Während der Hochkonjunktur sinkt die Arbeitslosigkeit und es verringert sich die Menge von Unterstützungszahlungen an Arbeitslose. Die Beiträge an die Bundesanstalt für Arbeit nehmen zu, folglich wird das kaufkräftige Einkommen gemindert. Insgesamt ergibt sich eine dämpfende Wirkung auf die boomende Wirtschaft.
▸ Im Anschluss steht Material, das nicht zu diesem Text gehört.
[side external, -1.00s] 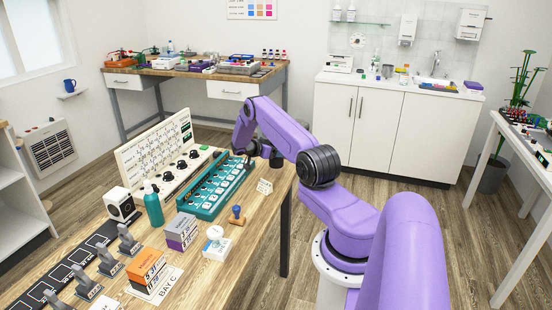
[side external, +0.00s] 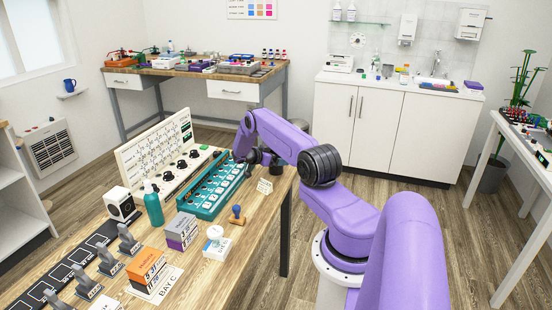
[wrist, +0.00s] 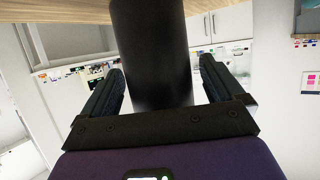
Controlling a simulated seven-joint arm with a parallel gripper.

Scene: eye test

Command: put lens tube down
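The lens tube (wrist: 150,50) is a black cylinder in the wrist view, standing between the two fingers of my gripper (wrist: 161,68). In the side external view my gripper (side external: 262,157) is low over the far right end of the wooden bench (side external: 232,262). The tube is too small and dark there to separate from my gripper. Whether it touches the bench is unclear.
A teal tray (side external: 217,187) with white squares lies left of my gripper, before an upright white panel (side external: 155,150). A teal bottle (side external: 153,203) and boxes (side external: 182,231) are farther left.

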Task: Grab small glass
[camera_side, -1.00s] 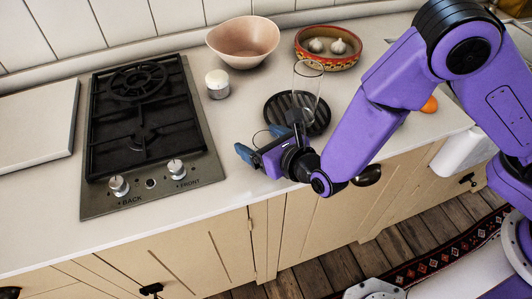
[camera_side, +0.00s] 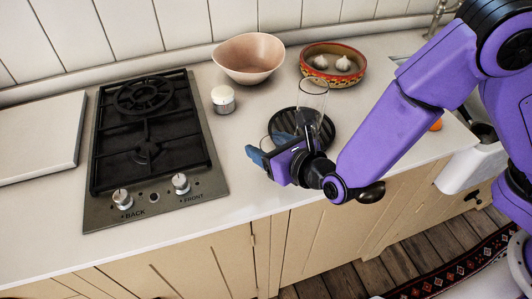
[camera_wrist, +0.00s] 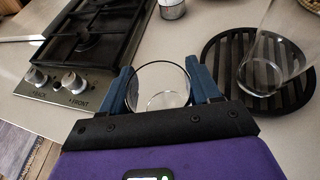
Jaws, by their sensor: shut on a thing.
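The small glass (camera_wrist: 160,88) is a clear, round-rimmed tumbler. In the wrist view it stands between the two blue fingers of my gripper (camera_wrist: 163,92), which is shut on it from both sides. In the side view my gripper (camera_side: 262,158) is low at the counter's front edge, and only the thin rim of the small glass (camera_side: 272,143) shows behind it. A taller clear glass (camera_side: 311,105) stands on a black slatted round trivet (camera_side: 283,121), just right of my gripper; it also shows in the wrist view (camera_wrist: 272,62).
A black gas hob (camera_side: 150,190) lies to the left, with a pale board (camera_side: 40,135) beyond it. A small white jar (camera_side: 223,100), a pink bowl (camera_side: 249,60) and a red patterned dish (camera_side: 333,75) with garlic stand behind. The counter between hob and gripper is clear.

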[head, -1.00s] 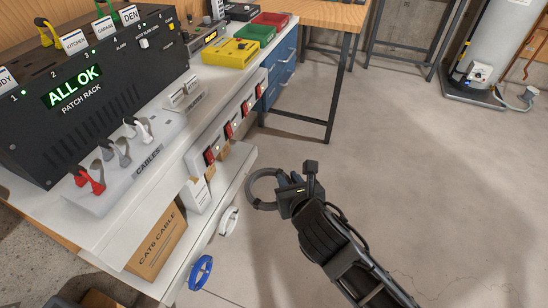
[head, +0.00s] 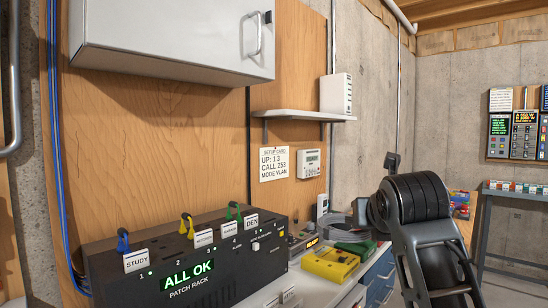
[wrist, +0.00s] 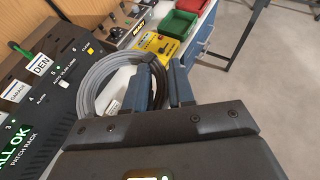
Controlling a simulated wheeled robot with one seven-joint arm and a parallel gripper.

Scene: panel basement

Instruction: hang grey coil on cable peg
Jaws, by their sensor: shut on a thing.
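My gripper (head: 359,211) is shut on the grey coil (head: 334,221) and holds it up in front of the bench's right part. In the wrist view the grey coil (wrist: 96,75) is a ring of grey cable passing between my two blue-grey fingers (wrist: 166,84), with most of the loop out to the left. It hangs over the area between the patch rack and the yellow box. No cable peg can be made out in the current views.
The black patch rack (head: 185,270) stands on the bench at left, reading ALL OK. A yellow box (head: 330,264) and green bin (head: 357,248) sit beside it. A grey wall cabinet (head: 170,40) and small shelf (head: 300,115) are above. Open floor (wrist: 280,80) lies right.

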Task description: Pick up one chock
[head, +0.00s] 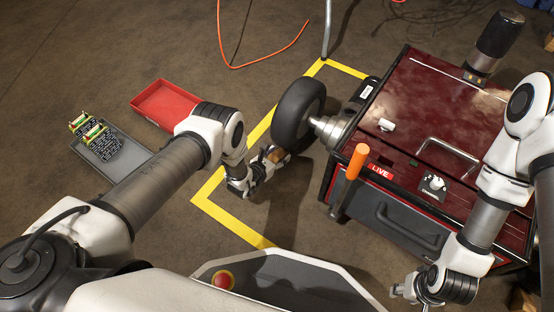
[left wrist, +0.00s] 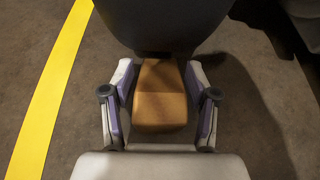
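An orange-brown chock (left wrist: 160,95) lies on the floor against the black wheel (head: 298,115), on the wheel's near side. In the head view the chock (head: 277,154) is partly covered by my left gripper (head: 268,166). In the left wrist view my left gripper (left wrist: 160,88) is low at the floor, with one finger on each side of the chock. Narrow gaps seem to show between the fingers and the chock, so it looks open around it. My right gripper (head: 400,290) is at the lower right, away from the chock; its finger opening is too small to judge.
A dark red cabinet (head: 425,110) with an orange-handled lever (head: 357,162) stands right of the wheel. Yellow tape (head: 215,212) marks the floor. A red tray (head: 166,102) and a grey tray (head: 130,150) with green-edged parts lie left. An orange cable (head: 262,63) lies behind.

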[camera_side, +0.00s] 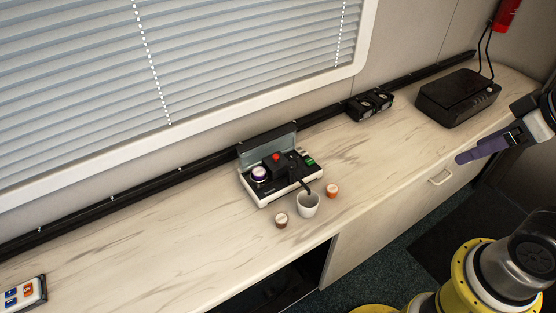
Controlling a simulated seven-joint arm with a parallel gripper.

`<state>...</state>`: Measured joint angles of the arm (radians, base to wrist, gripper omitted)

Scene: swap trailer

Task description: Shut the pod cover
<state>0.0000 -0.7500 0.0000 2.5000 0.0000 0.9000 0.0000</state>
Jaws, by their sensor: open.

In Zeiten der Stagnation bzw. des Abschwungs nehmen die Arbeitslosenversicherungsbeiträge ab und Zahlungen an Arbeitslose zu, die effektive Nachfrage geht allerdings weniger zurück, als es bei Nichtvorhandensein eines solchen Versicherungssystems der Fall wäre.
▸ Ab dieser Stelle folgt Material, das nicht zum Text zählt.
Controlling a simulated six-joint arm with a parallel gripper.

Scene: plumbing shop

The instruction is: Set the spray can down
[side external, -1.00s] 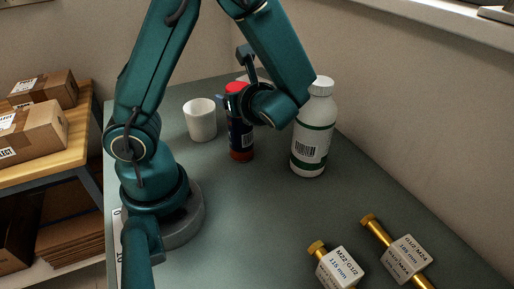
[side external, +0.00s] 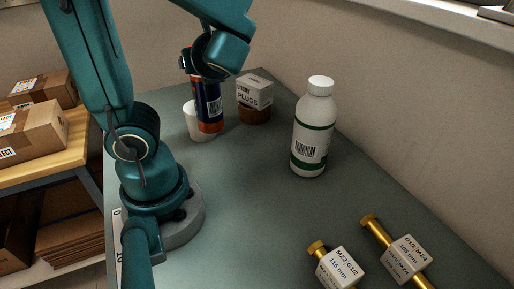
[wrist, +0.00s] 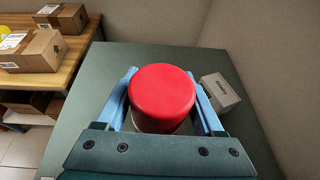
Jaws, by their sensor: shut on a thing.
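The spray can (side external: 208,108) is dark blue with an orange-red band at the bottom and a white label. Its red cap (wrist: 162,90) fills the middle of the wrist view. My gripper (wrist: 164,104) is shut on the can, with one blue finger on each side just below the cap. The can hangs roughly upright. In the side view it covers part of the white cup (side external: 190,121), and its bottom appears higher than the cup's base, so it looks lifted off the grey-green table (side external: 240,200). My wrist hides the can's top in the side view.
A white bottle with green bands (side external: 314,130) stands farther right. Two brass fittings with labels (side external: 338,266) (side external: 406,258) lie at the front right. Mid-table is clear.

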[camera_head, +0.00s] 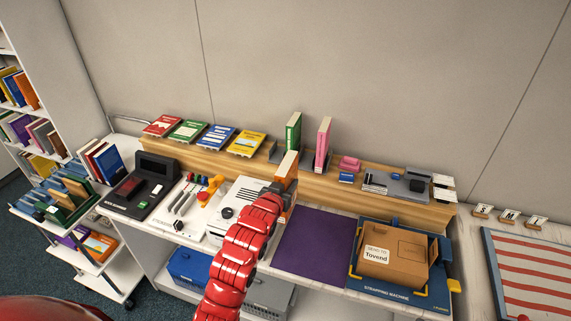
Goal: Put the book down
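My left arm reaches up from the bottom middle of the head view. Its dark gripper (281,187) is at an upright orange book (291,184) with pale page edges and appears shut on it. The arm hides part of the book. The book is in front of the wooden ledge (350,184) at the back of the bench; whether it touches the ledge or bench is unclear. A green book (293,132) and a pink book (323,142) stand upright on the ledge, just behind and to the right. My right gripper is not in view.
Several books (203,136) lie tilted on the ledge's left. A purple mat (314,245) is bare. Right of it is a cardboard box (394,256) on a strapping machine (390,298). A white machine (238,203) stands left of the gripper. Bookshelves (25,95) are far left.

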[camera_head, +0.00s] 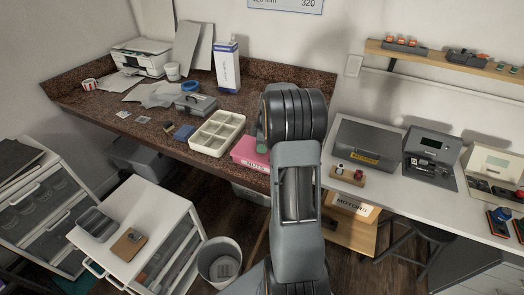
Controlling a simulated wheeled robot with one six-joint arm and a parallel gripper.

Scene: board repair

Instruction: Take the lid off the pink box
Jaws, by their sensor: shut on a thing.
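The pink box (243,147) sits at the front edge of the brown speckled counter, near the middle of the picture. Its front carries a pale label that seems to read "NUTS". Its right part is hidden behind my arm, and I cannot tell the lid's edge from the body or whether the lid is seated. My arm rises through the middle of the picture and bends over beside the box. My gripper is hidden behind the arm, so neither its fingers nor what they hold can be seen.
A cream compartment tray (217,133) stands just left of the box. A grey toolbox (195,105) and a blue-and-white carton (227,66) are farther back. A grey case (362,146) sits on the white bench at right. A bin (220,262) stands on the floor.
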Ein wesentlicher Faktor für den Umfang der automatischen Flexibilität der Steuereinnahmen und des damit verbundenen Stabilisierungseffektes ist die Aufkommenselastizität (Elastizität (Wirtschaft)) des Steuersystems. Je größer diese ist, umso erheblicher sind die Schwankungen des Steueraufkommens während der Konjunktur. Des Weiteren ist die Aufkommenselastizität des Steuersystems von den Elastizitäten der einzelnen Steuern (direkte und indirekte Steuern) sowie deren Gewicht innerhalb des Systems abhängig. Ein hoher Wert der Aufkommenselastizität ist für die stabilisierende Wirkung von Vorteil: Je höher die Aufkommenselastizität, desto höher sind die in der Hochkonjunktur anfallenden Steuermehreinnahmen bzw. im Rahmen des Abschwungs die Steuermindereinnahmen. Überproportionale Steuermehreinnahmen im Boom wirken einkommensentziehend und dämpfen damit den Aufschwung, überproportionale Steuermindereinnahmen in der Rezession wirken entlastend für die Bürger und bewirken ein höheres, kaufkräftiges Einkommen. Die automatische Dämpfung des Konjunkturverlaufs setzt Folgendes voraus:

1. Im Rahmen der Stagnation bzw. des Abschwungs werden Steuermindereinnahmen nicht durch eine Minderung der Staatsausgaben ausgeglichen, ebenso werden in der Hochkonjunktur nicht mehr Staatsgelder ausgegeben, obwohl Steuermehreinnahmen dies ermöglichen könnten. Ein Ausgleich des Staatshaushaltes würde zu einem automatischen Destabilisator führen.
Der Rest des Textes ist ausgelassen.